Qu’est-ce qui est à reconstruire en priorité ? Qu’est-ce qui nous bloque dans un présent qui n’est plus viable ? C’est en écoutant cette juriste évoquer le droit de l’environnement que la chose m’est apparue encore plus nettement qu’avant : le cadre juridique de l’entrepreneuriat est central. C’est ce cadre juridique qui a accompagné la révolution industrielle et, hélas, le passage à l’anthropocène et à l’hubris dans lequel nous nous enfermons. On n’entrera pas dans le monde d’après sans un cadre juridique entièrement transformé. J’ai déjà écrit sur la nécessité de revoir le droit de propriété mais c’est plus spécifiquement le droit de l’entreprise qu’il faut envisager sur des bases radicalement nouvelles.
Alors que le libéralisme a historiquement lutté contre l’absolutisme royal, il a laissé s’installer un absolutisme entrepreneurial qu’il devrait aujourd’hui combattre comme il a combattu autrefois la monarchie absolue.
Tout le monde reconnait que les grandes entreprises transnationales sont aujourd’hui beaucoup plus puissantes que les Etats incapables (et peu désireux) de leur contester leur suprématie. Si au début du XXème siècle, on n’a pas trop hésité à défaire les monopoles du pétrole et de l’acier, qu’on a encore réussi à séparer les activités d’AT&T au début de ce siècle, aujourd’hui le simple fait de faire payer des impôts à Google relève de l’exploit. Que font les libéraux contre l’absolutisme économique ? Il est frappant de voir que les lois de l’économie sont devenues les « lois naturelles » et que, comme les lois divines au XVIIIème siècle, elles ne peuvent être discutées (sauf par des impies). Pourquoi ce qui a été considéré comme insupportable aux libéraux au temps des Lumières ne l’est-il pas aujourd’hui ? Pourquoi les libéraux contemporains restent-ils focalisés sur le pouvoir d’Etat qui est désormais résiduel alors qu’ils restent muets sur le pouvoir économique démesuré et hyper-concentré ? Avons-nous à ce point été domestiqués que la liberté ne nous est plus vitale ? Sommes-nous tous devenus semblables au chien de la fable qui n’envie même plus la liberté du loup ?
Voici ce que je propose à tout libéral conséquent d’envisager sérieusement. C’est radical j’en conviens mais c’est à mon sens réellement libéral !
Une approche radicalement libérale doit naturellement s’appuyer sur le droit. C’est bien par le droit que le libéralisme s’est manifesté à la fin du XVIIIème siècle avec la Déclaration des Droits de l’Homme, le droit constitutionnel et le code civil.
J’ai longtemps cru qu’il était nécessaire et suffisant de construire un droit de l’entreprise qui créerait une forme de droit constitutionnel de l’entreprise comme il y a un droit constitutionnel des Etats.
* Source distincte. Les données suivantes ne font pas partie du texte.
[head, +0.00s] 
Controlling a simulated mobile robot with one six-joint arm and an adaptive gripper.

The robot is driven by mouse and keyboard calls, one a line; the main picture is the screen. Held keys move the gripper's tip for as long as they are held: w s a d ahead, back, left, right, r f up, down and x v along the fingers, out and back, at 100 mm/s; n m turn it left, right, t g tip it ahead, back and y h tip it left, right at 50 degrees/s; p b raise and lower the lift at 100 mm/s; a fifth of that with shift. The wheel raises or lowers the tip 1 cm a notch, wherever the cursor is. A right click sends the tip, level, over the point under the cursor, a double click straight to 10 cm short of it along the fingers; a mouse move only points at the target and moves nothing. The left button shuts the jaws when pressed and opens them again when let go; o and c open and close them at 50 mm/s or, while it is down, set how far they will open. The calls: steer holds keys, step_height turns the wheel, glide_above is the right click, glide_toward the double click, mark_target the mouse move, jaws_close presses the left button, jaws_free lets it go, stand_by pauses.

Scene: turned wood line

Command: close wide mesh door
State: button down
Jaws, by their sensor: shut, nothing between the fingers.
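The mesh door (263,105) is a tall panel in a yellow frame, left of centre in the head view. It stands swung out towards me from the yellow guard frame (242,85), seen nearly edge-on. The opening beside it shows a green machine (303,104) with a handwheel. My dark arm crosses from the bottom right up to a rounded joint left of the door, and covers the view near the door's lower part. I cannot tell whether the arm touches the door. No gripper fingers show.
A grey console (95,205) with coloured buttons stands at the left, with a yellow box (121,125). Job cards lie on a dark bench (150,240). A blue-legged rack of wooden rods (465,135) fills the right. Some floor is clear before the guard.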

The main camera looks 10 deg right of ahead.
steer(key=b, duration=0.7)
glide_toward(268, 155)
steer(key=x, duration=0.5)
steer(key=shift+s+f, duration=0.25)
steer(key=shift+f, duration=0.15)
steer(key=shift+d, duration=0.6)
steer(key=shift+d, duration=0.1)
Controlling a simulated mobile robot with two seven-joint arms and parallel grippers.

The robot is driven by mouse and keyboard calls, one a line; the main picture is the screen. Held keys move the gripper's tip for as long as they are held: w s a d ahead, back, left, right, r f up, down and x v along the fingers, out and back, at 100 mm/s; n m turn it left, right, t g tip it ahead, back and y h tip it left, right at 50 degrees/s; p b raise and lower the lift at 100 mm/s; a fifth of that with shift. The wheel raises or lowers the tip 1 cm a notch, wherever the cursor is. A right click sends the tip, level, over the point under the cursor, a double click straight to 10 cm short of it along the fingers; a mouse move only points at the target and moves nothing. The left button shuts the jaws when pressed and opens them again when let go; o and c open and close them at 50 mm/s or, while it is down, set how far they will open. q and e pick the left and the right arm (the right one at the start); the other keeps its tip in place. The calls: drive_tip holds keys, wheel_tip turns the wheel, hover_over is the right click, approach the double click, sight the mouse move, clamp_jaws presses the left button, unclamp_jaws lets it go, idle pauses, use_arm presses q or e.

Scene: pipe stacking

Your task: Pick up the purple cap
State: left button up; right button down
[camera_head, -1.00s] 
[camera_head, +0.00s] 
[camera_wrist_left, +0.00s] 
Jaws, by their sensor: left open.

Je crois toujours qu’il est nécessaire d’instituer l’entreprise en droit mais j’en viens à penser que ce n’est pas suffisant. Il faudra également revoir la question de la propriété du capital pour imaginer une propriété fondante ! Je reconnais que ça semble hors d’atteinte et que la politique des petits pas permise par la RSE sur une base volontaire semble nettement plus réaliste. Pourtant le double saut créatif que je vais développer est moins irréaliste qu’on le croit. N’est-il pas plus réaliste de chercher des solutions adaptées à la situation à laquelle nous devrons faire face dans 5 ans, 10 ans ou 30 ans ? Le réalisme est dans l’avenir certainement pas dans le passé. Alors projetons-nous.
La réforme de l’entreprise suppose d’en faire une institution politique !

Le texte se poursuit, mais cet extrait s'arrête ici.